Results indicate that credit approval guidelines and monitoring of borrowers affect the performance of unsecured bank loans to a great extent as indicated by a mean of 1.8 and that Clear established process affect the performance of the bank to a great extent as indicated by a mean of 1.5.
According to the findings, the respondents strongly agreed that frequent contact with borrowers, creating an environment that the bank can be seen as a solver of problems and trusted adviser and that monitoring the flow of borrower's business through the bank's account affect the performance of unsecured bank loans as indicated by a mean of 2.6, the respondents strongly agreed that developing the culture of being supportive to borrowers whenever they are recognized to be in difficulties and are striving to deal with the situation affect the performance of unsecured bank loans as indicated by a mean of 2.5, the respondents agreed that Regular review of the borrower's reports as well as an onsite visit affect the performance of the bank as indicated by a mean of 2.1 and the respondents agreed that updating borrowers credit files and periodically reviewing the borrowers rating assigned at the time the credit was granted affect the performance of unsecured bank loans as indicated by a mean of 2.0 and 1.9 respectively.

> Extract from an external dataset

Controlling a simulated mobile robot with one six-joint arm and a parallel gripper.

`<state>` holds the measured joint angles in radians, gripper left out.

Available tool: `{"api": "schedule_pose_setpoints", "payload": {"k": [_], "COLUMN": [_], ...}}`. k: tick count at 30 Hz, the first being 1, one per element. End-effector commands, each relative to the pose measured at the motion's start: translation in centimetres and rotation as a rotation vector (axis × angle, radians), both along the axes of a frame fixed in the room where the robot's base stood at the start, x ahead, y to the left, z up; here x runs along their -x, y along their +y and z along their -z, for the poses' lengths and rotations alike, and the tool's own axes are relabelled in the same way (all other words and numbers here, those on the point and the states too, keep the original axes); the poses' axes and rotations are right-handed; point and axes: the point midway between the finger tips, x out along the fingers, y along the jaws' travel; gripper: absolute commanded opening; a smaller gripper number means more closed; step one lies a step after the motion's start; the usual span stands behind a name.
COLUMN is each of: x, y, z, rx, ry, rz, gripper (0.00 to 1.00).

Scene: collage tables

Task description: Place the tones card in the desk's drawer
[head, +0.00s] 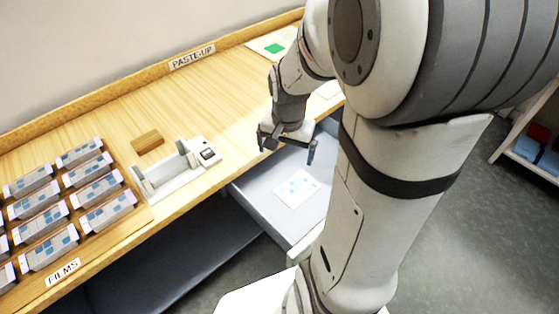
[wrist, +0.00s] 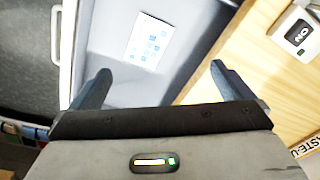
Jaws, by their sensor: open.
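The desk's drawer (head: 258,192) is pulled out below the desk top. A white card with blue squares (head: 297,188), which looks like the tones card, lies flat on the drawer's floor. The card also shows in the wrist view (wrist: 148,40), inside the grey drawer (wrist: 185,22). My gripper (head: 287,142) is open and empty above the drawer, near the desk's edge. In the wrist view its two fingers (wrist: 160,82) stand wide apart, with the card beyond them and not touching them.
A wooden rack of film boxes (head: 128,188) stands at the left. A card with a green square (head: 273,46) lies farther back. A shelf (head: 530,160) stands at the right.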

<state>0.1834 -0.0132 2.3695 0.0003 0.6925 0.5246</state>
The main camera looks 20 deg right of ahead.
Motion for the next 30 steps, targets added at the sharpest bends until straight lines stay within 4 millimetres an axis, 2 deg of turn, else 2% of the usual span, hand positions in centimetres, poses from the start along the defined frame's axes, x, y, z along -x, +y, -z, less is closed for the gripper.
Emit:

4.6 Credit-approval/Sanctions
Respondents indicated that credit approval guidelines and monitoring of borrowers affect the performance of unsecured bank loans to a great extent as indicated by a mean of 1.8 and that Clear established process affect the performance of the bank to a great extent as indicated by a mean of 1.5. The study sought to find out the level of agreement of the respondents on the effect of creditapproval/sanctions on the performance of unsecured bank loans. From the findings, the respondents strongly agreed that clear established process for approving new credits and extending the existing credits has been observed to be very important while managing Credit Risks in banks and banks must have in place written guidelines on the credit approval process and the approval authorities of individuals or committees as well as the basis of those decisions affect the performance of the bank as indicated by a mean of 2.0, the respondents agreed that monitoring of borrowers is very important as current and potential exposures change with both the passage of time and the movements in the underlying variables affect the performance of unsecured bank loans as indicated by a mean of 1.9, the respondents agreed that prudent credit practice requires that persons empowered with the credit approval authority should not also have the customer relationship responsibility, some approval authorities will be reserved for the credit committee in view of the size and complexity of the credit transaction and that credits to related parties should be closely analysed and monitored so that no senior individual in the institution is able to override the established credit granting process affected the performance of unsecured bank loans as indicated by a mean of 1.8. The adjusted R2 is called the coefficient of determination. Coefficient of determination explains the extent to which changes in the dependent variable can be explained by the change in the independent variables or the percentage of variation in the dependent variable (performance) that is explained by all the four variables independent variables (Credit-approval/sanctions, Risk analysis and appraisal, Risk monitoring Risk identification).